October 04, 2007

Israel "becoming" an apartheid state

Ha'aretz has editorialised that Israel has so "normalised" the occupation that the state that has segregated Jews from Arabs since it's inception is "becoming" an apartheid state.
The occupied territories and the Palestinians living there are slowly becoming virtual realities, distant from the eye and the heart. Palestinian workers have disappeared from our streets. Israelis no longer enter Palestinian towns for shopping. There is a new generation on each side that does not know the other. Even the settlers no longer meet Palestinians because of the different road systems that distinguish between the two populations; one is free and mobile, the other stuck at the roadblocks.

While the politicians argue over dividing the land between two peoples, the public is apathetic.

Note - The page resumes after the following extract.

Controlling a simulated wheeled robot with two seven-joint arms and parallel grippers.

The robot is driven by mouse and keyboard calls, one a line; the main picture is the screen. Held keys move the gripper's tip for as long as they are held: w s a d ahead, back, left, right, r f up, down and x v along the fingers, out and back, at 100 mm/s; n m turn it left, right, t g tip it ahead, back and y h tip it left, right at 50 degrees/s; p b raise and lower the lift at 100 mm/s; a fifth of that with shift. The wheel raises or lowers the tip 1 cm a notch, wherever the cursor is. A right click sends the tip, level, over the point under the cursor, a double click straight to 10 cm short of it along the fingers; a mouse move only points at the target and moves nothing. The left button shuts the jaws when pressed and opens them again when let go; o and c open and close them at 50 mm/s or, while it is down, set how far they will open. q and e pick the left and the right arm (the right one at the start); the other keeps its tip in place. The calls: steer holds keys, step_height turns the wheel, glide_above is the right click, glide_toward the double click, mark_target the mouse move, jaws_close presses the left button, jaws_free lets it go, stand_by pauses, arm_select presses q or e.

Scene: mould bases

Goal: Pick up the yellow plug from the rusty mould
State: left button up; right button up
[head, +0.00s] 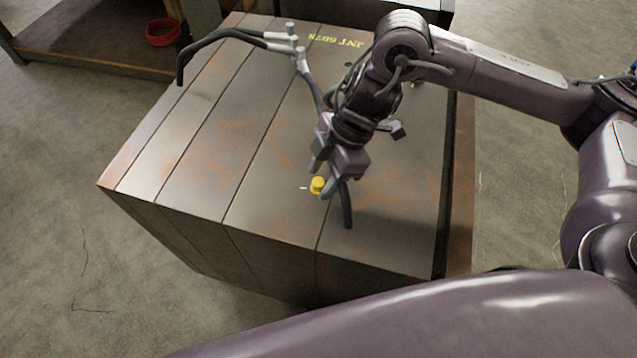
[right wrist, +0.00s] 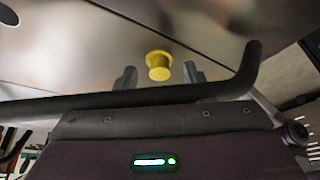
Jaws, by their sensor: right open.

The people feel that the division has already taken place. The disengagement from the Gaza Strip, the evacuation of Gush Katif, the construction of a separation barrier - the problem is solved to our satisfaction. The settlers are conducting a settlement policy of their own, taking over new areas, expanding settlements, anything to prevent a permanent solution. They are also satisfied with the status quo that relies on the Shin Bet security service and the Israel Defense Forces.

The de facto separation is today more similar to political apartheid than an occupation regime because of its constancy. One side - determined by national, not geographic association - includes people who have the right to choose and the freedom to move, and a growing economy. On the other side are people closed behind the walls surrounding their community, who have no right to vote, lack freedom of movement, and have no chance to plan their future. The economic gap is only getting wider and the Palestinians are wistfully watching as Israel imports laborers from China and Romania. Fear of terrorist attacks has transformed the Palestinian laborer into an undesirable.

There have recently been reports of a further "upgrading" of the occupation. Sixteen crossing points between the West Bank and Israel are now being controlled by civilians instead of soldiers. On the face of it, this is an act of normalization, similar to the situation at international border crossings. But in this case a country exists only on one side. In the absence of an agreed border, there is only a security border that Israel has unilaterally established. The frustrated and frightened soldiers checking every Palestinian have now been replaced by contractors hired by the Defense Ministry.

Their job is to check people holding permits; in other words, people the civil administration, under the Shin Bet's guidance, has allowed to enter Israel. The checks are being carried out by sophisticated means, almost without human contact, in reinforced, blast-proof structures. The new method has removed a burden from IDF soldiers but has created a distancing. The contact between the soldiers and the Palestinians at the crossings, precisely because it is so traumatic, has driven the Israelis and Palestinians to seek a political solution. The stories the soldiers brought home fueled public debate. Now the soldiers are stationed only at roadblocks in the West Bank, and there is less friction. So the discourse is also minimized.

Can this situation continue indefinitely? The more Israelis see less of the occupation, the easier it becomes to ignore. In September, 33 Palestinians and one soldier were killed in operations against terror and Qassam rockets. Only in the next intifada, or after missiles are fired at Israel from the West Bank, will we once again be reminded of the occupation.
But don't worry there is still some sanity in the Jewish media. Here's Forward, the used to be yiddischer leftist paper:
Sure, there are similarities between the lives of Palestinians under Israeli occupation and those of black South Africans under apartheid. Indeed, in certain respects, the conditions Palestinians face are arguably even worse. But while the Palestinians’ circumstances may resemble those once faced by blacks in South Africa, the apartheid analogy ignores crucial context for why this is the case.

Unlike South African blacks, Palestinians bear no small share of the responsibility for their plight. If not for repeated Arab threats and efforts to destroy the Jewish state, there would have been no occupation in the first place. And if not for wave after wave of terrorism, there would quite possibly be an independent Palestinian state today instead of a West Bank security barrier. And, it goes without saying, constant rocket barrages from post-disengagement Gaza do little to encourage Israel to end its occupation of the West Bank.
So, there we have it. The zionist movement never wanted the whole of Palestine but the Arabs goaded them into taking it all and more. And black South Africans never resisted apartheid by force of arms and were rewarded with the legal equality they have today. Except I ought to remind those on whom irony is lost, that the ANC did wage an armed struggle against apartheid and Nelson Mandela spent as long as he did in prison because he refused to renounce the armed struggle. And what did Lenni Brenner say? Forward is backward. He wasn't wrong.